Exercise
Quote every line of the material beneath this one.

Raw data
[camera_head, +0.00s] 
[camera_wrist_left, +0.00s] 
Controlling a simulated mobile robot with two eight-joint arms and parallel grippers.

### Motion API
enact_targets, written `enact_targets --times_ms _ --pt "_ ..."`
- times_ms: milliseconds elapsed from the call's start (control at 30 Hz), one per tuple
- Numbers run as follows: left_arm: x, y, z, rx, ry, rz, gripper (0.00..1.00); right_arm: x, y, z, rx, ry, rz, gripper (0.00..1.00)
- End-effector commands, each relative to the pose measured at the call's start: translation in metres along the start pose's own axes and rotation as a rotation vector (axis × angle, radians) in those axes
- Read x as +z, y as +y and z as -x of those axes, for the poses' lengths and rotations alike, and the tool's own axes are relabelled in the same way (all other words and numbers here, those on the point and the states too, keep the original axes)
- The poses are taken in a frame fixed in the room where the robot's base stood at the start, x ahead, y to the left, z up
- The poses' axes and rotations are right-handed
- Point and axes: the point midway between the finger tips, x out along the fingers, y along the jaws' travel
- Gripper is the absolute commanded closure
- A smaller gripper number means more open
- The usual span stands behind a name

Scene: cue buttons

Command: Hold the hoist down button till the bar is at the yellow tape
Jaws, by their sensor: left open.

The response
[camera_head, +0.00s] 
[camera_wrist_left, +0.00s] 
Controlling a simulated mobile robot with two eight-joint arms and parallel grippers.

### Motion API
enact_targets, written `enact_targets --times_ms _ --pt "_ ..."`
- times_ms: milliseconds elapsed from the call's start (control at 30 Hz), one per tuple
- Numbers run as follows: left_arm: x, y, z, rx, ry, rz, gripper (0.00..1.00); right_arm: x, y, z, rx, ry, rz, gripper (0.00..1.00)
- End-effector commands, each relative to the pose measured at the call's start: translation in metres along the start pose's own axes and rotation as a rotation vector (axis × angle, radians) in those axes
- Read x as +z, y as +y and z as -x of those axes, for the poses' lengths and rotations alike, and the tool's own axes are relabelled in the same way (all other words and numbers here, those on the point and the states too, keep the original axes)
- The poses are taken in a frame fixed in the room where the robot's base stood at the start, x ahead, y to the left, z up
- The poses' axes and rotations are right-handed
- Point and axes: the point midway between the finger tips, x out along the fingers, y along the jaws' travel
- Gripper is the absolute commanded closure
- A smaller gripper number means more open
- The usual span stands behind a name

Scene: cue buttons

Command: Hold the hoist down button till the bar is at the yellow tape
Jaws, by their sensor: left open.

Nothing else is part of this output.